Second and Third Tier Cities would be Hamilton and Tauranga for Auckland with Palmerston North being it for Wellington. Given each can be or is linked up by transit rail (see: Guest Lecture: Inter-Regional Planning and Sustainability) the commuting and local employment issue would not be a major one for millienials looking to be outside the major Centres bringing up a young family.
However, if like me you still want to be inside a major Centre like Auckland then there are “collar” neighbourhoods available in Southern Auckland and in part West Auckland (once its transit infrastructure catches up).
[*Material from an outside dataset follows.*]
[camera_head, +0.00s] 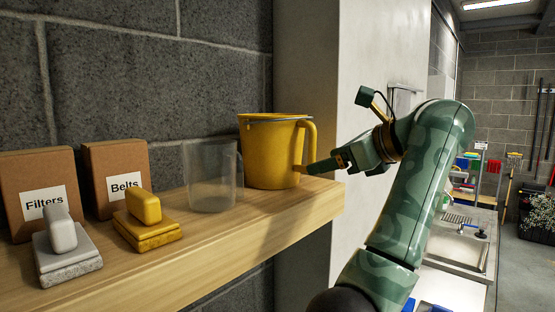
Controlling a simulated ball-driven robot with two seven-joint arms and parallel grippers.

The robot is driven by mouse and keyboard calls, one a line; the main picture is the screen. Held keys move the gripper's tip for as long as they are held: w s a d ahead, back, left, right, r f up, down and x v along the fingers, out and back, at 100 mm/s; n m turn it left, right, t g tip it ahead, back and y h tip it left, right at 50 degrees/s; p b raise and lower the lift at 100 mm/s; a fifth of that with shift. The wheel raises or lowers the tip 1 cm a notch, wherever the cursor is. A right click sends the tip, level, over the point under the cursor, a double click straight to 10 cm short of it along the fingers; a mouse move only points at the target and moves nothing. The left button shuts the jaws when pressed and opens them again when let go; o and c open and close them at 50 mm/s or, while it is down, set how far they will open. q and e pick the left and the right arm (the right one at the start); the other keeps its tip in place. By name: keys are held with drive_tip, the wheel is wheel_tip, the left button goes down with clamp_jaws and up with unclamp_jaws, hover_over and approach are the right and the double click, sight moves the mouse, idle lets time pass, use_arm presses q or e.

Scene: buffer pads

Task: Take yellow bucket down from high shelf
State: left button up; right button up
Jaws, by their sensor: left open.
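The yellow bucket (268,155) stands upright on the wooden shelf (215,237), near its right end. It has a side handle (311,140) on the right and a thin grey band or wire at the rim. My left gripper (318,166) reaches in from the right, beside the lower part of the handle. It is open, and one finger points at the bucket's side. I cannot tell whether it touches the bucket or handle. The other finger is not clear. My right gripper is not in view.
A clear jug (210,178) stands just left of the bucket. Further left are a yellow pad block (146,221), a grey one (66,249), and boxes labelled Belts (112,160) and Filters (28,175). A pale wall panel (370,60) and a sink (458,250) lie to the right.

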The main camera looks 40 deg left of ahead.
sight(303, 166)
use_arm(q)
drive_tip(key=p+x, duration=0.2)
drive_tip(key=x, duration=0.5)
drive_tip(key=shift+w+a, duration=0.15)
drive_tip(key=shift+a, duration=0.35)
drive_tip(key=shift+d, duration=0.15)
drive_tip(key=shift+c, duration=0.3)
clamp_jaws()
Those collar neighbourhoods would be any residential area within about three to five kilometres of a Metropolitan Centre. Southern Auckland has technically three (Botany, Manukau and Papakura) while West Auckland also has three (New Lynn, Henderson and Westgate). Manukau, Papakura, New Lynn and Henderson are linked up by rail and frequent busses with Westgate and Botany in the pipeline for Light Rail over the next decade. Each of these Metropolitan Centres also has generous amounts of Terraced Housing and Apartment or Mixed Housing Urban zoning around them to support higher density housing a millennial might seek out.
So the framework is laid down for collar urban neighbourhoods to happen around our Metropolitan Centres (note: all our Metropolitan Centres are also linked up to the main City Centre) what is missing is some proactive planning from Auckland Council.
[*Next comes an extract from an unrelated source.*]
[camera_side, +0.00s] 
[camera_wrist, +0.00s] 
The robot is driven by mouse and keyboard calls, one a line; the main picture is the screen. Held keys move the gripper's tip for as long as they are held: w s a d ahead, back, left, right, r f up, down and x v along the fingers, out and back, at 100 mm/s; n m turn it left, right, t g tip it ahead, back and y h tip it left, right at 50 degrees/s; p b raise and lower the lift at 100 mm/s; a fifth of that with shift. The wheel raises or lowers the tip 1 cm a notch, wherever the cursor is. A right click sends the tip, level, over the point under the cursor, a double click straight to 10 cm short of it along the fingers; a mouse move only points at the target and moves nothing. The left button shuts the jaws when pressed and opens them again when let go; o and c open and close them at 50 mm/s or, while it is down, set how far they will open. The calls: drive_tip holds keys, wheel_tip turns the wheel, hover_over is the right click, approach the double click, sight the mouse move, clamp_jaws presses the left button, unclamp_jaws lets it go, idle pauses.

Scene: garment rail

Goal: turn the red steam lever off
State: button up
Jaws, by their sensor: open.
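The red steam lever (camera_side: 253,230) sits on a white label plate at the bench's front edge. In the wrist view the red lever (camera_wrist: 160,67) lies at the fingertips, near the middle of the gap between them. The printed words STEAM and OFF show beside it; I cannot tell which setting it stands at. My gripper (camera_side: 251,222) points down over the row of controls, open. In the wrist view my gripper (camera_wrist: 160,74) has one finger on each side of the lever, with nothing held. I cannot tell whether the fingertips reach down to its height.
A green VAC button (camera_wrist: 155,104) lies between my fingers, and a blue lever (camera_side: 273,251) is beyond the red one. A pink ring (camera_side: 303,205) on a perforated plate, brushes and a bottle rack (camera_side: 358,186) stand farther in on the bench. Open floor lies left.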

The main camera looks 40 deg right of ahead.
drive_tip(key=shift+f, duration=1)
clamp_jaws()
Part Two of the Strong Town series offers some ideas:
AFFORDABLE URBAN LIFESTYLES FOR MILLENNIALS WITH CHILDREN, PART II
– BY JENNIFER GRIFFIN
In a previous article, I discussed how affordable urban living for millennial families with children has the potential to become one of the largest market demands in the near future. Moreover, as these urban, forward-thinking, entrepreneurial millennials with kids get priced out of the major metropolitan cities, they are now beginning to relocate to 2nd- and 3rd-tier cities, often in traditional “collar neighborhoods” on the edges of downtown. These neighborhoods are inclusive of many or all of the desired lifestyle elements that urban millennials with children want (e.g. walkable and mixed-use with quality kid-friendly amenities, institutions, and infrastructure). Continuing with our case study of Tulsa, OK, let’s now discuss more specifically a number of lifestyle options these millennial families are finding in 2nd- and 3rd-tier cities.
It should be noted that one of the greatest virtues of these traditional, pre-war collar neighborhoods – especially of those in Tulsa – is the incredibly diverse array of housing types seamlessly integrated within them.
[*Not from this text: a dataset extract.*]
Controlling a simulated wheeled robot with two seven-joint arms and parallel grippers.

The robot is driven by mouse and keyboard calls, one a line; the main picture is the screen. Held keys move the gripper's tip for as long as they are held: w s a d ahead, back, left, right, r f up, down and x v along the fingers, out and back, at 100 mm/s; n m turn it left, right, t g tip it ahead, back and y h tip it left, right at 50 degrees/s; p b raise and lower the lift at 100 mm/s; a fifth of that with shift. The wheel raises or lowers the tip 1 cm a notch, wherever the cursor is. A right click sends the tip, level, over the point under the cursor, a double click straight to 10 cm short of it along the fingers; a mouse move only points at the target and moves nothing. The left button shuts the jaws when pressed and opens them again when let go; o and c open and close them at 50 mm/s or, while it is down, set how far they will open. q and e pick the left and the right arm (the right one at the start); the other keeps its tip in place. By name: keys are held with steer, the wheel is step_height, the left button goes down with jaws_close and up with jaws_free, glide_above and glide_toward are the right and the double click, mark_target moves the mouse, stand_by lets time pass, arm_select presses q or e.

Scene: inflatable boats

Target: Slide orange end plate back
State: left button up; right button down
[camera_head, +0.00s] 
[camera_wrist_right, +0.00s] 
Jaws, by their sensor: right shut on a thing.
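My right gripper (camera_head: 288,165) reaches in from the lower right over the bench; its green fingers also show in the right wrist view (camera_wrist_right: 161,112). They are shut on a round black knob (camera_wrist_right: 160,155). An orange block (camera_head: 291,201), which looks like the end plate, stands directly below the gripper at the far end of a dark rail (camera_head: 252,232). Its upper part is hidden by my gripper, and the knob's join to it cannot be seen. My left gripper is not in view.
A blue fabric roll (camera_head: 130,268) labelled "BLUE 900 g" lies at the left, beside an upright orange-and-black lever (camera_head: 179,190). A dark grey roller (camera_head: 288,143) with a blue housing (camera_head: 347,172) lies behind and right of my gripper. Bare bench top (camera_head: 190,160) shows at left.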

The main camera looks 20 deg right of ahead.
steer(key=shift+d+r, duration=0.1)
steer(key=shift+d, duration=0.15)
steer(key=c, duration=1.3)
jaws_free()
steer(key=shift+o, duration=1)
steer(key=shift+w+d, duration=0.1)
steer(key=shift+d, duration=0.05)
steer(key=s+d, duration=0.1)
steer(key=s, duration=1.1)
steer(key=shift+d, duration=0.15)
Option One is the classic Missing Middle Housing model. This basically amounts to buying small in a great urban neighborhood—for example, buying a unit within an attached townhouse courtyard, duplex, fourplex, or 6-flat apartment building. This is the perfect solution for families looking to be more efficient with their space (and more resourceful with their pocket book), but still with room enough for their kids to be free-range in the leafy green streets, semi-private courtyards, and public parks located within these neighborhoods. Two great examples of this (among many) in our neighborhood are the duplex courtyard and the six-flat apartment building shown above, both of which have three significant recreational amenities (e.g. a public park, playground, splash pad, bike trail, etc.) located within a 5-minute walk and six within a 10-minute walk.
Option two is the Multigenerational Living model. This is what our family chose to do. We essentially leveraged our familial and financial assets and bought a slightly larger house with my husband’s parents in one of the highly sought-after collar neighborhoods. This came at a higher price tag than if we bought in another, not yet fully revitalized collar neighborhood, but it ends up being incredibly affordable for a number of reasons.
Finally, Option Three is the Entrepreneurial Communitarian model. This is similar to multi-generational living, but done with neighbors rather than family members. It is what our friends Nathan and Kristin (with their two kids) decided to do. They bought a large house in a less revitalized collar neighborhood – a neighborhood without a good public school and where crime was an issue. However, their house (for its size) was very inexpensive. To make things even more affordable and to improve neighborhood safety, they essentially converted their large home into a passive income generator and neighborhood community center. Living in a top-floor flat in their attic with their two kids, they rent out four other rooms and leave the ground floor as communal space not only for their renters but also for the neighborhood at large, hosting a variety of neighborhood gatherings there throughout the week. Moreover, they further reduced their operating costs by converting their yard into productive agriculture, complete with a chicken coop and beehives. They even went so far as to convert the existing in-ground pool in their backyard into a basin for growing edible bamboo (as seen in the top right photo above).
These diverse housing options in an affordable city like Tulsa give my family and other millennial families like mine an array of choices for how we live, work and play. We don’t have to give up the walkable neighborhood in exchange for the good school, or the comfortable home in exchange for nearby amenities. We can choose the housing option that works for us and build a good life there. It’s the complete package.
(All graphics by Jennifer Griffin)
The Mixed Housing Urban Zone, and the Terraced Housing and Apartment Zone in the Unitary Plan are both enablers those the housing topologies mentioned above. Transit for the most part is there with the Southern Metropolitan Centres and on its way for the Western Metropolitan Centres so with that and the Unitary Plan 85% of the foundations are in place for urban millennial and even multi-generational housing.
What is missing is political will to lead City building to both drive and encourage these kind of developments. Auckland has an urban development authority called Panuku and Panuku is charged of major regeneration projects like Transform Manukau (some 600ha of land (more than the CBD)) up for renewal). So a prime opportunity for Council and Panuku to spearhead some urban class developments that just might answer Councillor Chris Darby’s housing affordability question.
The options are there is we want to support millienials and that is through our Metropolitan Centres. The catch will become is there any political leadership to see this happening?